¿Han leído los jueces de la Bienal
demasiada teoría poscolonial?
Que sepamos, Angola no tiene
grandes artistas contemporáneos. La antigua colonia portuguesa está excluida
del circuito artístico internacional. Desgraciadamente, ello no supone ninguna
rareza dentro del continente africano. Los africanos están en el centro de las
vaguardias históricas, dicen los libros de texto, no como creadores originales
de carácter individual, sino en bloque. África puede aportar mucho, según los
museos occidentales, ante una mirada europea con ganas de variedad y atavismo.

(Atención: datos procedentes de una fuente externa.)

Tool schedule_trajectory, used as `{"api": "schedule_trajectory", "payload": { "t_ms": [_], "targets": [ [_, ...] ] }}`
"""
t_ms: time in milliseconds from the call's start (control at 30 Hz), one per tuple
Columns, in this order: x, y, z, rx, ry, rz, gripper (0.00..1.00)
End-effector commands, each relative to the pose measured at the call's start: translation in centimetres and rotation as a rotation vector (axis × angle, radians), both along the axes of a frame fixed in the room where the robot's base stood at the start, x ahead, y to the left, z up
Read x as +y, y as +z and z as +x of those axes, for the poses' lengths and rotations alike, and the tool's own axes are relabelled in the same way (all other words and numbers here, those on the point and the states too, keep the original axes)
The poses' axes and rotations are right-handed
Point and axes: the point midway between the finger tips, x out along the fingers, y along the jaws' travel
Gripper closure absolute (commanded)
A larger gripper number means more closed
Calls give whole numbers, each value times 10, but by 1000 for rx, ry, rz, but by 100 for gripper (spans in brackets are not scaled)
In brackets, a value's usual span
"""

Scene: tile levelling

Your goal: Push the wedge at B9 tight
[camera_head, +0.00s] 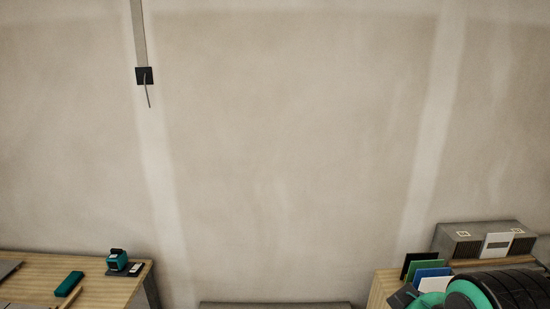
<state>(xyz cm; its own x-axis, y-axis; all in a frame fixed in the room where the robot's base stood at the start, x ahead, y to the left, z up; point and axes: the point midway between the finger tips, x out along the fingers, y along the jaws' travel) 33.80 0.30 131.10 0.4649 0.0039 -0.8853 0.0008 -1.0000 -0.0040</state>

Pero más allá de Picasso la cosa pierde interés. Los compositores franceses de
los años 20 (Debussy, Ravel, los Seis) erraron muy fuerte cuando vieron el jazz
con una mirada colonial, juzgando la negritud como una tendencia que ellos
podrían despachar con Golliwogg's Cakewalk y algunos gestos coloniales
análogos. Según la versión oficial, la moda del jazz dura tres años
(1917-1920). Según cuenta el mito, esos trompetistas y saxofonistas venidos
hasta Paris anticipaban el mayor robo del siglo. Que los músicos negros de
Estados Unidos se hicieran con los oídos de medio mundo es algo normal. En casi todos los campos culturales el
interés por cierto grupo social suele anticipar la consolidación de una voz
propia, la emergencia y el respeto hacia algunos miembros señalados de la
tribu. Así, la novela hecha para mujeres (digamos: Pamela) anticipa la novela hecha por ellas (digamos: Cumbres Borrascosas). Sin embargo, algo similar no ha sucedido en las artes
plásticas. Apenas ha dejado creadores africanos la negrofilia de comienzos de
siglo. También en cuestiones estéticas, hasta nuevo aviso de coohunters, África sigue siendo una
fuente agotada de materias primas.
Este prejuicio viene además
confirmado por la 55ª edición de la Bienal de Venecia. Lejos de despejar
nuestras dudas sobre la actualidad del arte plástico africano, la concesión del
León de Oro al pabellón nacional angoleño transmite por contagio nuestras
sospechas hacia las oscuras intenciones poscoloniales del premio. Poco dados a la gesticulación altermundista, los
integrantes del jurado veneciano, herederos de una tradición expositiva donde
solo unos pocos países elegidos exponen en los Giardini, suelen ignorar las propuestas periféricas. La mayor parte
de los pabellones premiados en la historia de la Bienal enarbolan banderas
conocidas en el Atlántico Norte. Así pues, este cambio radical de postulados,
¿a qué razones responde? Cualquiera que
conozca el ritual de las políticas culturales, la jerga de los premios y su
aureola de blablablas, no puede tomar
en serio la oscura declaración de intenciones del jurado ante la prensa.
Según ellos, habían prestado «especial atención a los países que lograran dar
una idea original en la práctica extendida dentro de su región». Esto suena a
barra libre para juicios estéticos ad
crumenam. También señalaron haber sancionado aquellas muestras donde «la
naturaleza cooperativa» fuera «una experiencia palpable».